サドルには日照雨が残り手の甲でかるく拭って漕ぎだすまでだ
榊原紘『悪友』
榊原紘の第一歌集『悪友』(2020年)に収められた一首です。歌集の掉尾に置かれています。
「日照雨」はふりがながありませんが、「そばえ」と読むと二句七音に収まります。
日照雨は、文字通り日が照っているのに降る雨のことですが、その日照雨が上がった後の場面でしょう。自転車のサドルに雨粒が少し残っていますが、雨の暗いイメージではなく、外は晴れていて明るさを伴った景色が浮かびます。
結句の「漕ぎだすまでだ」が何より頼もしいと思います。「漕ぎだす」という動詞は、自転車ととてもマッチしているでしょう。自動車やバイクではこうはいきません。自らの脚の力で前へ進んでいくんだという意思が表れており、「までだ」からは、行先や目的は二の次でとにもかくにも、今自転車に乗って進むという行為そのものにフォーカスが当たっていると感じられます。

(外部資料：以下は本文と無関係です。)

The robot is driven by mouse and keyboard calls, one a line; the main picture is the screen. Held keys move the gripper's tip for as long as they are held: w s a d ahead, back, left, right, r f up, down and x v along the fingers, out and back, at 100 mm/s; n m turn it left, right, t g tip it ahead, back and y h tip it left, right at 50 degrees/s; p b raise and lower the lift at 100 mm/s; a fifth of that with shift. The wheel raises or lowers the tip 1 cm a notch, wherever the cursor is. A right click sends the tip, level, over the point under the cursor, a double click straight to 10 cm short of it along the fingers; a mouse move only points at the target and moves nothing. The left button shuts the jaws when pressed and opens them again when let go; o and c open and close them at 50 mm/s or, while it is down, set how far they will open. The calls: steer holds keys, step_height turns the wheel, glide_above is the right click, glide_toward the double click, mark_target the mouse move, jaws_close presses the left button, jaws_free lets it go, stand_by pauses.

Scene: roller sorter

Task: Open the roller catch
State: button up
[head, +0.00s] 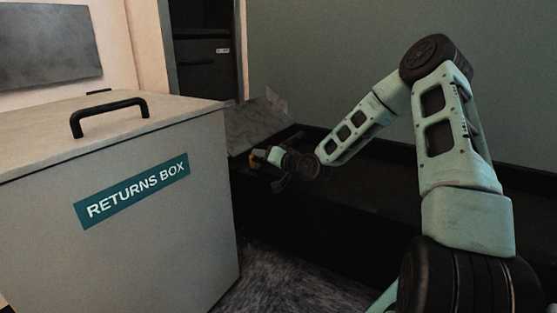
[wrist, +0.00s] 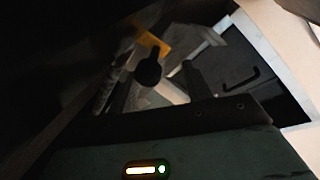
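My gripper (head: 277,160) is low at the dark trough, just right of the returns box, and small in the head view. A small yellow part (head: 254,157) is by its tip; a yellow-orange piece (wrist: 152,42) also shows in the wrist view. In the wrist view my gripper (wrist: 152,80) has its dark fingers apart. A black round-ended knob (wrist: 148,72) appears between them, with gaps at both sides. I cannot tell for sure whether this knob is the roller catch. The view is very dark and contact is not clear.
The returns box (head: 140,235) with a black lid handle (head: 108,114) stands close at the left. A long dark trough (head: 340,225) runs along the wall under my arm. A grey sloping panel (head: 258,122) lies behind my gripper. Carpet (head: 290,285) is clear in front.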

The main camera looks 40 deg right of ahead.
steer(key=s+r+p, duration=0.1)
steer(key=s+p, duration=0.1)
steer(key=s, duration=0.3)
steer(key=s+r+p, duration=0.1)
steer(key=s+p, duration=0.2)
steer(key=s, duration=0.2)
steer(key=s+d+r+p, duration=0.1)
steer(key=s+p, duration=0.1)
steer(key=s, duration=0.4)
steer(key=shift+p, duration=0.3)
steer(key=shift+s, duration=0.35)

背景は決して明るいことだけではないでしょうが、雨粒を「かるく拭って」いるところからどこか心の余裕を感じさせ、深刻になっていないところがいいと感じます。
サドルについた雨を拭って自転車に乗る、この何気ない日常の場面が、明るさと前向きさをもって読み手にしっかりと伝わってくる一首ではないでしょうか。